Similarly, Robert D. Reason, now an associate professor in Iowa State University’s department of education, wrote in a 2010 paper that he could find no relationship between Nessie’s deep approaches and scores on the Collegiate Assessment of Academic Proficiency, or CAAP. It serves purposes similar to those of the California test and is often used to evaluate colleges’ academic programs.
Mr. Laird said the disparity between the deep approaches and the results on standardized tests probably reflects an inconsistency between what most people in higher education mean by the term “critical thinking” and how it is actually tested. Most academics, he said, see critical thinking as the ability to analyze ambiguous or contradictory arguments and reach a conclusion in situations where the right answer is unclear, if one even exists.
The tests, he said, do something different. They test inductive and deductive reasoning, and they contain little ambiguity. “Critical-thinking tests have clear answers,” he said.
Higher-education experts at ACT, the testing service that created the CAAP, acknowledged that there is a limit to how well a multiple-choice test can measure students’ skill at sorting through problems with uncertain answers. But they also said that facets of their test that assess students’ ability to form, judge, and extend arguments can offer insights into how well students solve ambiguous problems.
In the end, argued Mr. Laird, no tool, on its own, can capture learning across disciplines or institutions. Researchers should seek out several measures to paint a picture of what happens during a student’s college education.

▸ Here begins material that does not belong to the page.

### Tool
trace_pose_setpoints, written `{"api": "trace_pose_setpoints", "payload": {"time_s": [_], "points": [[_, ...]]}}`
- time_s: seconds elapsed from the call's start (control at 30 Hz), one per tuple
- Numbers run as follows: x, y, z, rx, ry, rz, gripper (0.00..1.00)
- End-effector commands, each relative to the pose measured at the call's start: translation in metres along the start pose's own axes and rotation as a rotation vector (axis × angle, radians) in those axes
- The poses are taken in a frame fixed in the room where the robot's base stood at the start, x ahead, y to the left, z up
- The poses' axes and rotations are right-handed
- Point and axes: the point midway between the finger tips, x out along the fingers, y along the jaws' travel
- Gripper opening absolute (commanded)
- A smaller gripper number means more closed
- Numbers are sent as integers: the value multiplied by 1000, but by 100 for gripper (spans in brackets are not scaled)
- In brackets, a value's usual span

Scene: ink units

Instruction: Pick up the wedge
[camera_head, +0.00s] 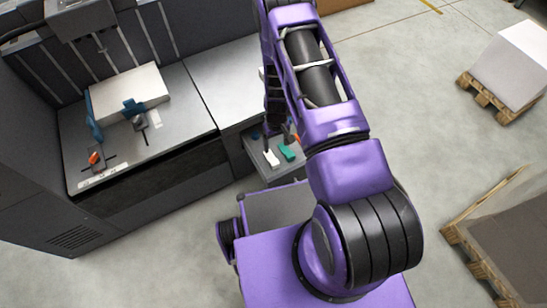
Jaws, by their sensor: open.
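Several small items lie on a small grey shelf (262,170) at the front of the dark machine: a white piece (271,158), a teal piece (287,152) and an orange-red piece (297,138). One of them may be the wedge, but they are too small to tell which. My gripper (279,134) points down over the back part of this shelf, just behind the white and teal pieces. It is open, with nothing seen between its fingers. My arm hides part of the shelf and what lies at its right.
The machine's table (175,130) at left holds a white paper stack (138,88) with blue guides and an orange knob (94,157). A white block (515,60) stands on a pallet at the upper right. Another pallet (475,255) is lower right. Floor between is clear.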

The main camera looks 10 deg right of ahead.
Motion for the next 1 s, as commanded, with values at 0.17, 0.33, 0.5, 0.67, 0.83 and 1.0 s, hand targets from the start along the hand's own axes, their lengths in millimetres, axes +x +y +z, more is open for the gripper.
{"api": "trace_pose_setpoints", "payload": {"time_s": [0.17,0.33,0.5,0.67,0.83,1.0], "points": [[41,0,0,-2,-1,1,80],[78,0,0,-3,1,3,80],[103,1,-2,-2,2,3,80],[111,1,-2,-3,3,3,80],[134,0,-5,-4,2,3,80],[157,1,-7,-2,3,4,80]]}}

The strength of Nessie’s deep approaches to learning, he said, is that they call upon the sorts of skills that both faculty and employers seem to want students to develop. While Nessie data suggest that colleges can do a better job of giving assignments that truly tap into critical-thinking skills, Mr. Laird said students, too, bear some responsibility for taking advantage of such opportunities.
“If they’re not in college to get this stuff out of college,” he said, “maybe it won’t matter what we do.”